What Is Paper Trading?
A paper trade can be defined as a simulated trading process that allows a trader to practice buying and selling assets without risking real money. While paper trading is usually offered in demo accounts today, the term started before online trading came into existence. Aspiring traders would practice on paper before using real money in the live markets. During the practice period, the trader will record the trades on a paper to track the possible trading positions, profits, losses, and other metrics. The emergence of demo accounts and electronic stock market simulators makes paper trading feel like an actual trading platform.
Reasons for Paper Trading
There are various reasons for traders of all skill levels to use paper trading. Some of them include;
Gain Initial Trading Experience
For beginner traders, there is a whole lot to learn. Like other ventures, you need to practice trading before becoming an expert and gaining valuable market experience. You will need to figure out certain things, such as finding a strategy that works for you, scanning trading signals, opening and closing orders, managing winning orders, inserting stop losses, and more. You cannot gain all the experience as a newbie, so it is prudent to start with a paper trade account before funding a live account. Paper trading allows novice traders to learn a fair amount about order types and how to execute them. There is no dollar-risk involved, and the benefit is high as one gains screen-time.
Test New Strategies
If you have a new trading strategy you would like to try out, you can start by using a paper trade to see how it performs. If there is no stat available on how the strategy performs in the market, it is smart to use a paper trade to evaluate the performance of the strategy or setup. Paper trading is a solid option test strategies as opposed to dedicating a small amount of money and risk using a live account. Use the paper trading account to test your strategy for a few days or weeks to determine if it can potentially perform well in the live market or not.
Rekindle your Trading Expertise
Paper trading is useful even for the seasoned and experienced traders. Most traders go through losing periods, and the confidence level of the trader suffers during the losing streak. This can happen for several reasons, and it is a normal process. Regardless of the situation at play, it is a good move to step back from the live market and use paper-trading for a while.
What Should I Know from Paper Trading?
As a trader, there are certain things you will learn from using paper trading accounts. The paper trading accounts offered by most brokers allow investors to trade live markets without committing real capital. The trading process can be used to determine whether investment ideas have merit and can be able to generate profit.

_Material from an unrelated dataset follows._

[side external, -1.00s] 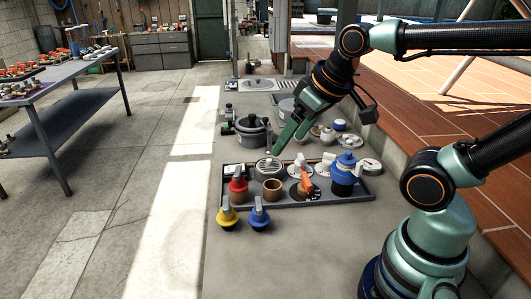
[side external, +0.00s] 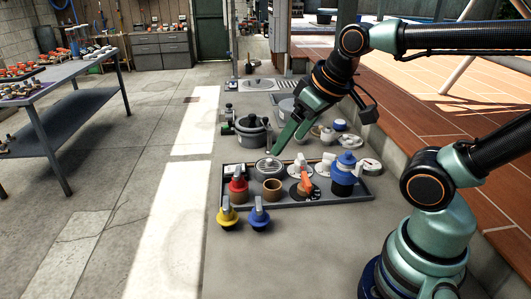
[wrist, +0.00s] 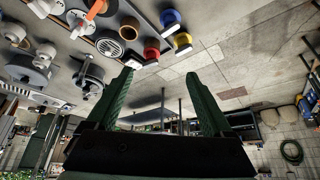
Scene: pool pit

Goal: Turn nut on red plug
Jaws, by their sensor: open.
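My gripper (side external: 275,149) is in the air beyond the tray, behind and to the right of the red plug, tilted down to the left. In the wrist view my gripper (wrist: 158,73) has its green fingers wide apart with nothing between them.
A yellow plug (side external: 227,215) and a blue plug (side external: 258,216) stand in front of the tray. A brown ring (side external: 272,189), an orange-handled valve (side external: 303,184) and a tall blue-and-white part (side external: 345,173) stand in the tray.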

The paper trading accounts help customers try options and various investment strategies without the risk of losing money. The accounts often have the same features as the live trading platform, whether the investor is trading with real money or not.

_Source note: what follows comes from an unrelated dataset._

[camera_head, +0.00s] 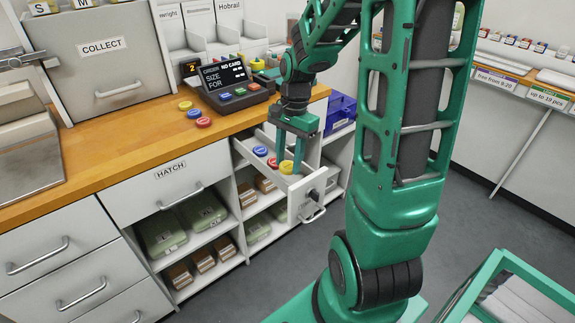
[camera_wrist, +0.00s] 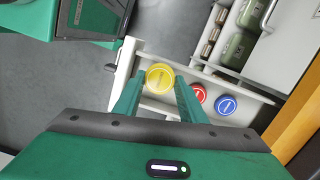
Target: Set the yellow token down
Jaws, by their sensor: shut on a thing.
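The yellow token (camera_head: 287,167) is a round disc between the two fingers of my gripper (camera_head: 291,158), which is shut on it. In the wrist view the yellow token (camera_wrist: 160,77) shows between the fingertips (camera_wrist: 158,83). It is over the front part of a narrow open drawer (camera_head: 303,194); I cannot tell whether it touches the drawer floor. A red token (camera_head: 273,162) and a blue token (camera_head: 260,151) lie in the same drawer behind it. They also show to the right in the wrist view, red (camera_wrist: 198,92) then blue (camera_wrist: 226,104).
Yellow, blue and red tokens (camera_head: 203,122) lie on the wooden counter (camera_head: 140,135) beside a dark terminal (camera_head: 228,84). Drawers and open shelves with green boxes (camera_head: 162,233) stand below. A blue bin (camera_head: 341,110) is right of the drawer. Grey floor is free in front.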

To obtain maximum benefits from paper trading, any investment decision you make and the trades you execute should be inline with real trading practices and goals. You should consider similar risk-return objectives, investment constraints, and trading horizon when using a paper trading account as you would when using the live trading option. This is to say that the trading conditions in the paper trading scenario should be the same as that of the real market. Investors and traders can get familiar with various order types like stop-loss, limit orders, and market orders. Other features you can understand include charts, quotes, and news feeds.
Paper Trading vs. Live Trading
When compared to live trading, paper trading has its perks and drawbacks. Let us examine them.

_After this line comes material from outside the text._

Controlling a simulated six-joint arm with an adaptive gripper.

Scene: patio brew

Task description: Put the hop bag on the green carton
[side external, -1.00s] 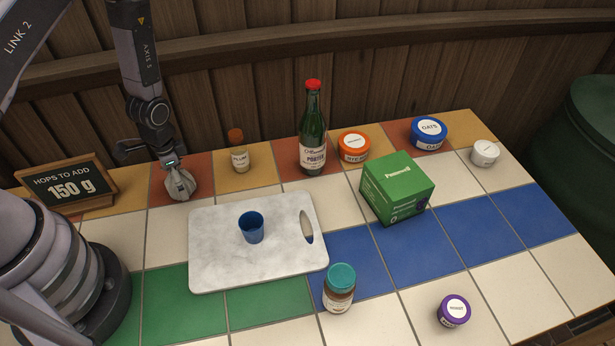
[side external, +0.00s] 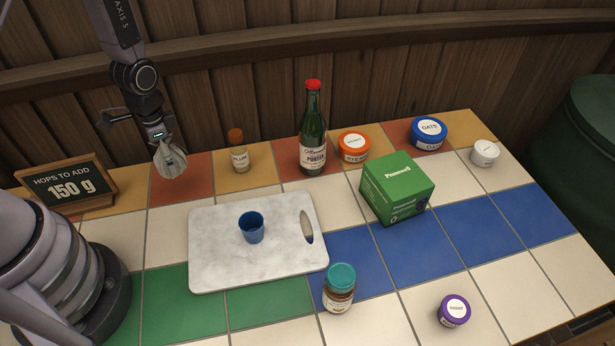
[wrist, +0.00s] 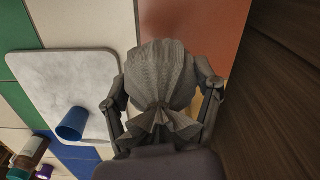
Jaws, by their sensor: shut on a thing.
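The hop bag (side external: 170,161) is a pale grey pleated pouch, hanging above the terracotta tile at the back left of the table. My gripper (side external: 160,143) is shut on its gathered neck from above. In the wrist view the bag (wrist: 162,75) fills the middle, with a finger of mine on each side. The green carton (side external: 397,187) is a box standing upright on the tiles right of centre, its flat top bare. It is well to the right of my gripper. I cannot make it out in the wrist view.
A marble board (side external: 205,263) with a blue cup (side external: 251,228) lies in front. A hops sign (side external: 68,186) stands at left.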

- Trading without risks: paper trading accounts such as demo accounts are important for first-time traders who wish to practice trading. It allows them to practice trading without the risk of losing money. It is smart to use paper trading accounts for learning trading and testing strategies instead of live trading accounts as that involves using real money. There is room for mistakes when using paper trading, and traders can easily learn from the mistakes, since no real money is at stake.
- Understand how trading works: paper trading allows traders to understand how the market works. The demo accounts are loaded with virtual funds, which can be used to open long and short positions. The processes help traders to assess their actions, learn from them and get ready to start trading in their live trading account.
- A false sense of security: traders using the paper trading accounts may experience a false sense of security, which usually affects the investment results. Since paper trading doesn't involve risk of capital, traders might not conform to market events and instead make trades that would be harmful in the real market.
- Delayed data: some paper trading accounts or demo accounts don't provide up-to-date information for traders. There is usually a 15-20 minute delay. Some platforms display estimated data to traders in a bid to convince them to deposit funds and start live trading with them.
- Slippage: paper trading doesn’t account for market slippage, which is the real cost of getting in or out of the market. You can allocate a certain commissions factor to paper trading to get a better idea of the expense associated with trading, but it is challenging to know what the actual cost of slippage will be. Fast market conditions or wide the bid-to-ask spreads contribute to a very different reality from paper trading.
- Shorts: paper traders would assume there is no issue with shorting stock, but the reality is that unless you are trading futures, options or CFD’s, you have to “borrow” the stock from your broker or clearing firm. The short may not be available, so therefore you wouldn’t have been able to participate, and paper trading doesn’t factor that in.
Paper trading has become an essential part of the financial markets trading scene. It offers various benefits to traders, such as practicing how to trade, testing trading strategies, and more. However, paper trading has some drawbacks compared to live trading, as most traders don't take it seriously since no real money is involved.
Use it for practice and testing ideas, but understand its limitations.